#### Objective:
Copy exactly, and only, the lines from the one with "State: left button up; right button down" to the end of the listing; omit pictures.

#### Dataset content:
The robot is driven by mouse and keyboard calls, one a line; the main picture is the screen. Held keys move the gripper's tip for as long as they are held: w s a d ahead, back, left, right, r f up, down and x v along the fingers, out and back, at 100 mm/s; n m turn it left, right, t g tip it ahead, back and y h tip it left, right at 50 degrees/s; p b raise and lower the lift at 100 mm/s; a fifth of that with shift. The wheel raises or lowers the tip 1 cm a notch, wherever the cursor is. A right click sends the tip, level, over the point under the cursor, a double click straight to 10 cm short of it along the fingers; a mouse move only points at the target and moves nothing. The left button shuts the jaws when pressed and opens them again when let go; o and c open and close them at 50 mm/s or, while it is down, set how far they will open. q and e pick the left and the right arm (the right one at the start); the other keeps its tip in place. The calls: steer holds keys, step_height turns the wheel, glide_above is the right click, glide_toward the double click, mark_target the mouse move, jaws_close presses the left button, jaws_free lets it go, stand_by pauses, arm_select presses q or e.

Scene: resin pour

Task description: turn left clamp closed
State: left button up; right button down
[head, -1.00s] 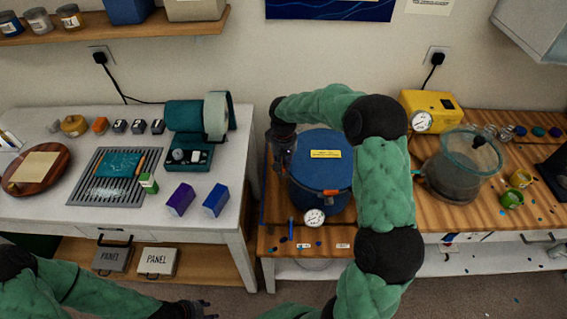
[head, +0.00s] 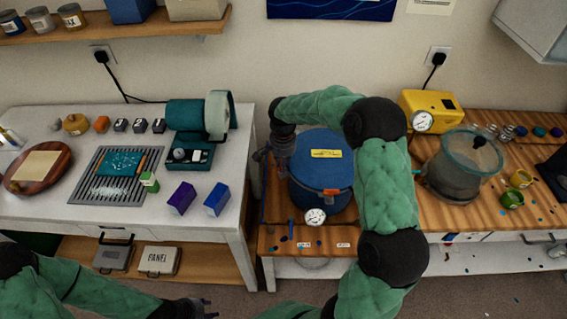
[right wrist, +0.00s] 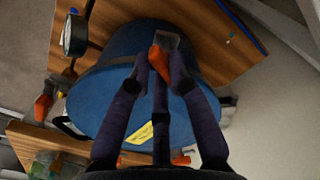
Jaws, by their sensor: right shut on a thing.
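The blue pot (head: 312,187) stands on the wooden bench with its blue lid (head: 322,160) on. It also shows in the right wrist view (right wrist: 110,50). My right gripper (head: 281,158) is at the left side of the pot rim. In the right wrist view my right gripper (right wrist: 161,66) is shut on the orange-handled left clamp (right wrist: 157,54), which is partly hidden by the fingers. Another orange clamp (head: 331,192) sits at the pot's front right rim. Another orange clamp (right wrist: 42,106) shows at the rim in the right wrist view. My left gripper (head: 208,309) is low, empty and open.
A round gauge (head: 315,216) sits at the front of the pot. A yellow pump (head: 428,105) and a clear vessel (head: 462,170) stand to the right. The white table (head: 50,217) is at left, beyond a gap. My right arm passes in front of the pot's right side.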

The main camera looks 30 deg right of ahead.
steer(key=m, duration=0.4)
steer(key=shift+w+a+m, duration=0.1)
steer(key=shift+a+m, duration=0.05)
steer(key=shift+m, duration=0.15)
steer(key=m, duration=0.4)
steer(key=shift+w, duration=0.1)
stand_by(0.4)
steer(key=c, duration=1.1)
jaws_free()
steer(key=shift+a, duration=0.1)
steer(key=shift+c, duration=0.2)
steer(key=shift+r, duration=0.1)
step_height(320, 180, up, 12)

#### Result of this exercise:
State: left button up; right button down
[head, -1.00s] 
[head, +0.00s] 
[right wrist, +0.00s] 
Jaws, by their sensor: right shut on a thing.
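The blue pot (head: 312,187) stands on the wooden bench with its blue lid (head: 322,160) on. It also shows in the right wrist view (right wrist: 110,50). My right gripper (head: 281,158) is at the left side of the pot rim. In the right wrist view my right gripper (right wrist: 161,66) is shut on the orange-handled left clamp (right wrist: 157,54), which is partly hidden by the fingers. Another orange clamp (head: 331,192) sits at the pot's front right rim. Another orange clamp (right wrist: 42,106) shows at the rim in the right wrist view. My left gripper (head: 208,309) is low, empty and open.
A round gauge (head: 315,216) sits at the front of the pot. A yellow pump (head: 428,105) and a clear vessel (head: 462,170) stand to the right. The white table (head: 50,217) is at left, beyond a gap. My right arm passes in front of the pot's right side.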

The main camera looks 30 deg right of ahead.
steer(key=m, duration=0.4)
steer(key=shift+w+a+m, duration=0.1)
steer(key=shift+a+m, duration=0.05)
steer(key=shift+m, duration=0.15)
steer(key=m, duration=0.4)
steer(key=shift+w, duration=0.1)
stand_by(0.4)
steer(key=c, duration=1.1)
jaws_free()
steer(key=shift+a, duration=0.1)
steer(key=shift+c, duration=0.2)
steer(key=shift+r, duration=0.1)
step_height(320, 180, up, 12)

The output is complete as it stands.